Barely a month before elections likely to bring the independence-minded opposition to power, the Obama administration has announced a nearly $2 billion arms package for Taiwan. The prospect of the first weapons deal since 2011 elicited the standard protest from Beijing about interfering in its “internal affairs” and impairing its “sovereignty and security.” China threatened to retaliate with sanctions against U.S. firms. Nevertheless, the sale should help preserve peace in the region.
The weapons are of only modest value, but affirm America’s commitment through the Taiwan Relations Act of 1979 to help Taipei defend itself. Desire for a better relationship with the People’s Republic of China has led some analysts to advocate ending the controversial sales, but the PRC’s recent aggressiveness in the East and South China Seas reinforces the case for continuing arms transfers.
The announcement also suggests Washington’s acceptance, if not endorsement, of the Democratic Progressive Party’s Tsai Ing-wen, who is almost certain to win the presidency. The DPP also may win the legislative Yuan for the first time.
In the past the United States not so subtly favored the Kuomintang, going back to Chiang Kai-shek. The tempestuous presidency of Chen Sui-bian during the 2000s cemented that preference. Now Washington has indicated its willingness to arm a Tsai government. Although she has adopted a moderate tone toward the PRC, that likely reflects realpolitik rather than conviction. She almost certainly would prefer to lead Taiwan to independence.
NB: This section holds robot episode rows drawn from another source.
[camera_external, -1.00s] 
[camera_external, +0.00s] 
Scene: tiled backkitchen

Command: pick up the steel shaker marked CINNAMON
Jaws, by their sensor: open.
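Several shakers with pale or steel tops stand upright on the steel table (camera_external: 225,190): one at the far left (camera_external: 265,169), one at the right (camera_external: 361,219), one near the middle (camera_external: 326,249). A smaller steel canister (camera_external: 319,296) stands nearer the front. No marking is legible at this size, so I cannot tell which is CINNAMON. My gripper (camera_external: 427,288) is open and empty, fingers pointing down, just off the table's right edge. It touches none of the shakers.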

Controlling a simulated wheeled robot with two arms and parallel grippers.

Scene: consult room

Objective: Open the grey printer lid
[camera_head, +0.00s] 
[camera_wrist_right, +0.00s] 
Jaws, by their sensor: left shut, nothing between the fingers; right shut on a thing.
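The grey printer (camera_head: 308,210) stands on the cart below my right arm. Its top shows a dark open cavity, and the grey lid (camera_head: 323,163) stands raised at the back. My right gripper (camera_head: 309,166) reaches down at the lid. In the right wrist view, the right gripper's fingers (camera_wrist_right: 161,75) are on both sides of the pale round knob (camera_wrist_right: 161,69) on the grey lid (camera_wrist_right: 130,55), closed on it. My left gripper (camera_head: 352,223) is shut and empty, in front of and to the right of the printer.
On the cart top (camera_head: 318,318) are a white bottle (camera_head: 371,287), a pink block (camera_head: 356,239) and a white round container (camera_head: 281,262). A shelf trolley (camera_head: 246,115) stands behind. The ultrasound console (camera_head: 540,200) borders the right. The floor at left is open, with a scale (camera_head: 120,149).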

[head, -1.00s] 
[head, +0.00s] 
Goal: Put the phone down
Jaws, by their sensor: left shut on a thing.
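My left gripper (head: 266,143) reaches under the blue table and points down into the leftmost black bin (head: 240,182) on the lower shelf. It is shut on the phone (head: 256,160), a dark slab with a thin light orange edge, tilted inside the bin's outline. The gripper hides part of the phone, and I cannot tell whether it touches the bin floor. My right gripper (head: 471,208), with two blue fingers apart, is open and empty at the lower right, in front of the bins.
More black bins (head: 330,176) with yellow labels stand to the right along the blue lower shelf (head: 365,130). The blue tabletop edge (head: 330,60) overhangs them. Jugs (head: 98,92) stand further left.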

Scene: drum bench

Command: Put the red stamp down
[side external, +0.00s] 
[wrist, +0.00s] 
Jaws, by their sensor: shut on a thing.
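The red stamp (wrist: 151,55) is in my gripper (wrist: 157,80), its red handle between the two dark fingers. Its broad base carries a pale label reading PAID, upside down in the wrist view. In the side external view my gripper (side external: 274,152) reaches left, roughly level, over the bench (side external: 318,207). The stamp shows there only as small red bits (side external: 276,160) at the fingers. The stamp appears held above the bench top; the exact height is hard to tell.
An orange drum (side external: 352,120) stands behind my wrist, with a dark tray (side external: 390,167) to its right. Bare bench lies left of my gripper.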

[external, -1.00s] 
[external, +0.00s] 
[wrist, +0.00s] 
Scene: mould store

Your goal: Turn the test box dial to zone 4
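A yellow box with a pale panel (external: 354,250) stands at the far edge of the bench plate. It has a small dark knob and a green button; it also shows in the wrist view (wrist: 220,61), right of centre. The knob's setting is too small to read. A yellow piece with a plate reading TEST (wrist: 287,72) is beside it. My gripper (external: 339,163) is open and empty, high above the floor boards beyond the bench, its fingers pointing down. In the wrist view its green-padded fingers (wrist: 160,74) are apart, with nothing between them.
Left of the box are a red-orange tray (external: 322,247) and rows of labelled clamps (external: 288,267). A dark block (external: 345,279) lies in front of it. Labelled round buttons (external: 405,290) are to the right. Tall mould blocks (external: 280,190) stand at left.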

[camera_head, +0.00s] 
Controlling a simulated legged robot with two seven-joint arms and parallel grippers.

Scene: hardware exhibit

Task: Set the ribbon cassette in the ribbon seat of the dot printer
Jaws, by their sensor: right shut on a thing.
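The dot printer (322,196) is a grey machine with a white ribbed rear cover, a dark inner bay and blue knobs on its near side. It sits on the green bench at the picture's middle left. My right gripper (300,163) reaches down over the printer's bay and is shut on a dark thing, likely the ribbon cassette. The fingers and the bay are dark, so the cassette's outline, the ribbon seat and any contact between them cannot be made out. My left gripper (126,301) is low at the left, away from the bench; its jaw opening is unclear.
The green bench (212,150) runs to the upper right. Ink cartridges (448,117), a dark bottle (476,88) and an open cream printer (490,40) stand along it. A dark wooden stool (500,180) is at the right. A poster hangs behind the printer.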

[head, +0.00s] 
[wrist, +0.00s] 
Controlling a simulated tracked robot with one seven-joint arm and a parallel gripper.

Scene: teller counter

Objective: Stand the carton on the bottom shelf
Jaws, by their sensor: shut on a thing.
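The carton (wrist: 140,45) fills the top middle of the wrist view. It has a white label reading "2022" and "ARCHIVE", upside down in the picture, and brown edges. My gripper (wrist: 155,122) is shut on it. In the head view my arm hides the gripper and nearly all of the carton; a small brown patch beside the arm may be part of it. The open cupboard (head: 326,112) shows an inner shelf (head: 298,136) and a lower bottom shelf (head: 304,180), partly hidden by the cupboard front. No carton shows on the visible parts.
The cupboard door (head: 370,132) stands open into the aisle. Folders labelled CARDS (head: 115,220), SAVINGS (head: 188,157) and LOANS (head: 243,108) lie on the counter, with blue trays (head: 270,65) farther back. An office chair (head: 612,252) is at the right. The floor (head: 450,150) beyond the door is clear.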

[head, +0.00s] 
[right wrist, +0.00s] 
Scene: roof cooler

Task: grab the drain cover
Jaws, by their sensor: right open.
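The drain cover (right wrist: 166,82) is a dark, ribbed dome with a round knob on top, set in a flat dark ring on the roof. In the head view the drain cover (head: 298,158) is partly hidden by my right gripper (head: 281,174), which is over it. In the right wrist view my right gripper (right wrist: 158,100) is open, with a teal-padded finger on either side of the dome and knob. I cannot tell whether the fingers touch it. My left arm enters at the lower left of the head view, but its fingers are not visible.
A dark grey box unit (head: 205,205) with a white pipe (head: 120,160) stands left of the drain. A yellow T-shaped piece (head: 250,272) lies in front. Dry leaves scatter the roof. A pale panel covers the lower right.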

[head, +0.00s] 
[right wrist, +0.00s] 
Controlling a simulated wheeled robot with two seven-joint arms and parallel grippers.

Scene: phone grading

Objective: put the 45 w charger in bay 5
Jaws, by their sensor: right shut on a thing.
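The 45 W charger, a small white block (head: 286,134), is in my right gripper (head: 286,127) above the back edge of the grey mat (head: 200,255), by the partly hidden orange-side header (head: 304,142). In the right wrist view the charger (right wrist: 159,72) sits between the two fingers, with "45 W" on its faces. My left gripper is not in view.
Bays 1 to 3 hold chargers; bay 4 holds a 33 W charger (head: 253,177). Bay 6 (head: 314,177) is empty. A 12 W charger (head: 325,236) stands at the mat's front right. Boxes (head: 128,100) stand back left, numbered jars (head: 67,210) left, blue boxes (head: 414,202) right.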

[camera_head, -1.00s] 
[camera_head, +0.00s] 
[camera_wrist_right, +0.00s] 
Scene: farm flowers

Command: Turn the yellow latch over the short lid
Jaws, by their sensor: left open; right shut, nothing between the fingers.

This appears to be the PRC’s interpretation of the deal. Xinhua News Agency declared that the sale “will set back the positive momentum as it serves the interests of those seeking Taiwan’s independence.” However, this “positive momentum” exists only to the extent that last month’s meeting between Xi Jinping and Ma Ying-jeou, presidents of the PRC and the Republic of China respectively, represents continuing Chinese forbearance. Their session failed to bridge the widening gulf between the authoritarian mainland colossus and democratic island republic, which have been separated for decades.
The Taiwanese have created an independent nation, though it is officially recognized by just a score or so countries. The island was forfeited by China after the latter’s defeat by Japan in 1895. China’s KMT government gained control after Tokyo’s defeat in 1945. With the Communist Party victory in 1949 the KMT retreated to the island. The outbreak of the Korean War led the United States to shield Taiwan from Beijing’s forces, allowing development of two Chinas, both claiming sovereignty over the other.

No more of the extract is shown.